Quest4_TheLost Posted June 21, 2012 Posted June 21, 2012 Well after looking at the last problems I had with this guy I really liked. I made a few post about him wasn't sure if he was interested because of lack on conversation on his part. But I realize I wasn't doing much to start a conversation either. Not only that I always wait for the guy to txt or call me. Even when I'm totally interested in the person. I've heard to many guys say how crazy women get and to needy and clingy. I'm thinkin what the hell is that suppose to mean? SO if I enjoy your company and want to drop you a phone call or txt once a day or every other day I look crazy? So I just don't do it. I also refuse to make the first move and don't really like being touched by ppl. I don't share my feelings often because I hate feeling vulnerable. Since the last guy I was dating didn't initiate much conversation it didnt get far. We did go out alot though initiated by him. Is there anything I can do to over come this fear of rejection and being vulnerable?
MooBear Posted June 23, 2012 Posted June 23, 2012 First of all: I don't think ANYONE is good at dating. It's pretty much luck of the draw. Some guys can't stand clingy girls, some guys love it! It all depends on the person you're dating. I wish I had a fix for you to be less afraid of rejection but that is just human nature. We all fear rejection. I used to be painfully shy and wouldn't even talk to guys and my friends told me to just put myself out there, what was the worst that could happen? And so I did. And I got knocked back a few times, I got awkward text messages after the third date (you know, you're really great but I'm just not ready blah blah blah) and after a while it just stopped being so scary! Just remember: the worst thing they can do is say "No" and that is not a reflection on your worth as a person - that's a decision they have made based on their own wants and needs.

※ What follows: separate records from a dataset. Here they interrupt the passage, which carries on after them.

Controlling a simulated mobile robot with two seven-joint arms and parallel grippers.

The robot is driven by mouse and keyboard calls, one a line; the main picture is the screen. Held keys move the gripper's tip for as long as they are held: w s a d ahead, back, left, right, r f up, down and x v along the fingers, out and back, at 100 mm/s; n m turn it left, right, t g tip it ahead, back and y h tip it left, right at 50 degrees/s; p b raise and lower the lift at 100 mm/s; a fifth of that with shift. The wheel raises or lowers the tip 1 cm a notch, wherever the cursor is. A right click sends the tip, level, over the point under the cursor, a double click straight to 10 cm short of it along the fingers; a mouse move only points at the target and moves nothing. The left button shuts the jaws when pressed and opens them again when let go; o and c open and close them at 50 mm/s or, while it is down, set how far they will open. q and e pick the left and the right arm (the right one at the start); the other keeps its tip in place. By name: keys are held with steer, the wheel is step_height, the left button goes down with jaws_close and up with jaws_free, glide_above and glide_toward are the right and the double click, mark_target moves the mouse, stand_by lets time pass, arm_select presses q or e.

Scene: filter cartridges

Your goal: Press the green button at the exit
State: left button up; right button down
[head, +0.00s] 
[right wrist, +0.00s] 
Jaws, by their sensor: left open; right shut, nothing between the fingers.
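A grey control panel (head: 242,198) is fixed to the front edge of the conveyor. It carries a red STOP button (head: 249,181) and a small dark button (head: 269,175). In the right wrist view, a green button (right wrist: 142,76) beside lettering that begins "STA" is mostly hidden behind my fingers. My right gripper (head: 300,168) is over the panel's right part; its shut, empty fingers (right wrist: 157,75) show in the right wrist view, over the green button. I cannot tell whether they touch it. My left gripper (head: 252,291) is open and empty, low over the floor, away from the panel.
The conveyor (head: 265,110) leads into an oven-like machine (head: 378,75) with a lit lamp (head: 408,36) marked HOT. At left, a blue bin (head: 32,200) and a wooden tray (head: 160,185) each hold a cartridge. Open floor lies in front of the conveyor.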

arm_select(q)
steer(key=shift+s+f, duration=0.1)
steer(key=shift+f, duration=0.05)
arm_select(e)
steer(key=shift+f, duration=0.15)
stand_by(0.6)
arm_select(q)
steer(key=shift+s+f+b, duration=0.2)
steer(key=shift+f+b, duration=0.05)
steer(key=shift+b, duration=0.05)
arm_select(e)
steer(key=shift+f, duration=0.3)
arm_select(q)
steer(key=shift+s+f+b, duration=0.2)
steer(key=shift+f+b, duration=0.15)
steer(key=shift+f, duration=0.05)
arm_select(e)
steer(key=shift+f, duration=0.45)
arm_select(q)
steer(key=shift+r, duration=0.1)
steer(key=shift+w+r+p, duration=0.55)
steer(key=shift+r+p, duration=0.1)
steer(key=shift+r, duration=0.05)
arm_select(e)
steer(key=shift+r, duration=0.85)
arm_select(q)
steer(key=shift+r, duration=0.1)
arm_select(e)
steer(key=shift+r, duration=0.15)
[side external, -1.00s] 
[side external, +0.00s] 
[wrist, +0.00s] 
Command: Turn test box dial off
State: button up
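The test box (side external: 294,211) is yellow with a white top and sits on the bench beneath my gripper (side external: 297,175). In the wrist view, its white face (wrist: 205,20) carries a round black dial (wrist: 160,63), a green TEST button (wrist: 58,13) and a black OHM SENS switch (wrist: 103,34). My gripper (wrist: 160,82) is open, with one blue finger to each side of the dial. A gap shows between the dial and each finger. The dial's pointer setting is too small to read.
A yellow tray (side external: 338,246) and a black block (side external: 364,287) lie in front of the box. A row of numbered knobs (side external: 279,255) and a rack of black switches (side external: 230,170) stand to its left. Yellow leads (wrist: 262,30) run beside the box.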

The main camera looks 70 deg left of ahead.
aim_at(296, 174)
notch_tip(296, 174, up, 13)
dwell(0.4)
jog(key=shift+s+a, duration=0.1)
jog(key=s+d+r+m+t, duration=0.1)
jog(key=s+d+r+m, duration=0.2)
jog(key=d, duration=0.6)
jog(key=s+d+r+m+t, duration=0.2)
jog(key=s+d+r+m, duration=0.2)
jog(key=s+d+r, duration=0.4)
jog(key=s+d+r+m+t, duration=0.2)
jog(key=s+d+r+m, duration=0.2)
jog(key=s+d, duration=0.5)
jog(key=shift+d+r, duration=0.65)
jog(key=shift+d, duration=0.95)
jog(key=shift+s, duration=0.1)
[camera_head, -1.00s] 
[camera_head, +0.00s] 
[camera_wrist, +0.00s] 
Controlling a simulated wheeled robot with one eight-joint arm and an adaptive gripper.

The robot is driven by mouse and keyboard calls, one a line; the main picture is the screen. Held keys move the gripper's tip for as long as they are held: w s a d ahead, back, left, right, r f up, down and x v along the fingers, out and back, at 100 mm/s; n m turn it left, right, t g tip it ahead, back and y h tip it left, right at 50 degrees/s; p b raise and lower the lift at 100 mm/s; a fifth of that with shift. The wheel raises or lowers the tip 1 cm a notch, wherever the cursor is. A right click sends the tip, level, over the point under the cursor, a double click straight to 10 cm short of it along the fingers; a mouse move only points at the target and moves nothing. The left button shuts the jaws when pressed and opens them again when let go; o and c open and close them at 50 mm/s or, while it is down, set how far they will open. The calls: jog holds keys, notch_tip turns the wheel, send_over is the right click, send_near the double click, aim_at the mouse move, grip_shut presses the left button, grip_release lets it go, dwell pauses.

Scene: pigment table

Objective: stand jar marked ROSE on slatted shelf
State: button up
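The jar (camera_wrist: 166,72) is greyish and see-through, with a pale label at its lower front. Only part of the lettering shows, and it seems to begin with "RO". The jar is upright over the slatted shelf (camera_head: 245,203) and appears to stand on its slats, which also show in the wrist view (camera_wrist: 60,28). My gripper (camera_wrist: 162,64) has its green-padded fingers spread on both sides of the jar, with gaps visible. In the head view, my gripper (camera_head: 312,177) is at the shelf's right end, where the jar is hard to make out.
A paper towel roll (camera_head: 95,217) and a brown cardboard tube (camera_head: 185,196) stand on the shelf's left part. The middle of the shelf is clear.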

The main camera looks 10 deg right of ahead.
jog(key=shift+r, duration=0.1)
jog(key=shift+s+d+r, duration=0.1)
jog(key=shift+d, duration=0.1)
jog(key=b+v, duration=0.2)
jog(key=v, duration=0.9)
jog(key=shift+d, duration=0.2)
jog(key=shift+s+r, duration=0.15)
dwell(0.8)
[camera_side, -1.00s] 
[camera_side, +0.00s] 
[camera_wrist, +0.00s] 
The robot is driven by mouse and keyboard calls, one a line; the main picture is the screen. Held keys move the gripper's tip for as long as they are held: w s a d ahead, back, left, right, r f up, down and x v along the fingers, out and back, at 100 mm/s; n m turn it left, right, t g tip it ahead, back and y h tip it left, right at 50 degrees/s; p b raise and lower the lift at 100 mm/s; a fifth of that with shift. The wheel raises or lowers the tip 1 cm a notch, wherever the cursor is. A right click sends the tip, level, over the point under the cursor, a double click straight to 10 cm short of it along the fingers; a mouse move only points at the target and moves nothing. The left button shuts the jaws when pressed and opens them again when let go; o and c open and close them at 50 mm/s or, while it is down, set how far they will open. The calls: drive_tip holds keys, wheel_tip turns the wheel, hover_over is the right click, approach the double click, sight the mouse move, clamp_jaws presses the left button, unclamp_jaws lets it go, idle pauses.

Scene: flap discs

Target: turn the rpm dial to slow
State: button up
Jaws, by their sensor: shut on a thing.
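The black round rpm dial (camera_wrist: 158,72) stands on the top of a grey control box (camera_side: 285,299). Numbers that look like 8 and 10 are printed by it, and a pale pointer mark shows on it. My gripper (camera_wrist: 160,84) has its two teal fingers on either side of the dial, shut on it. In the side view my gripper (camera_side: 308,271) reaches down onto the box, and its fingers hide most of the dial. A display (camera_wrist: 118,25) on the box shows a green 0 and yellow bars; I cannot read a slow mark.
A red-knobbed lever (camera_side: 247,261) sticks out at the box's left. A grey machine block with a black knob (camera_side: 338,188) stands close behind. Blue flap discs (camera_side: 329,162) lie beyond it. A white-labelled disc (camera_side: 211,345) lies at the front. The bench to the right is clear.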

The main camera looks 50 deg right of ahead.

Hope that helps x
Author Quest4_TheLost Posted June 25, 2012 Author Posted June 25, 2012 Ty moobear I really appriciate your reply.. It was more that after I got into the relationship itself.. I think at some point your suppose to show your vulnerable side in a relationship.. I just couldn't do it. But looking at it again I think your right about the luck of the draw. If I couldn't show my vulnerable side to this guy there was probably good reason. I just felt to insecure with him..
SJC2008 Posted June 25, 2012 Posted June 25, 2012 Too much contact too soon is a bad thing frim either end. The best way to show a man interest is by being reliable! Answer his texts/calls and if he asks you out on a day you can't reassure him and offer an alternative. "I'd like to but have to do xxx, can you do it x day?". Also, don't be afraid to initiate contact but do so sparingly and never initiate contact 1st after a date, that's his job. Basically initiate enough to let him know you are interested but not too much to scare him away.
Author Quest4_TheLost Posted June 25, 2012 Author Posted June 25, 2012 Yea I didn't.. I rarley ever txted him and normally let him txt me first. In the beginning he would txt everyday all day and even call me, even though he said he really didn't like talking on the phone. After we had a an argument things changed. He seemed distant and I was just not secure with his actions. Yet he still would txt atleast once a day and we were spending alot of time together. It was a weird circle of mixed signals.. This lead to me breaking it off.. But I realized that maybe I could have done more. I could have communicated more. I also realize I was very hesitant to give him affection or use indearing terms like baby or what not and he would do so with me. I couldn't share my feelings with him either. This was after dating on and off at 4 months. Reevaluating the situation I just wasn't comfortoable with the hot and cold behavior. I'm sure if and when I meet the right guy who isn't all over the place and confused himself will leave me in a better place to beable to put myself out there more. Its normal to be standoffish in the beginning. But you should get to a point where you can fel comfortable with eachother. You shouldn't be afraid to share your feelings, or to show affection or to even contact them. The whole thing just got really awkward. This I also blame myslelf for now looking back shouldn't have let him pull me back in to this rollercoaster. Guess I'm just lonley.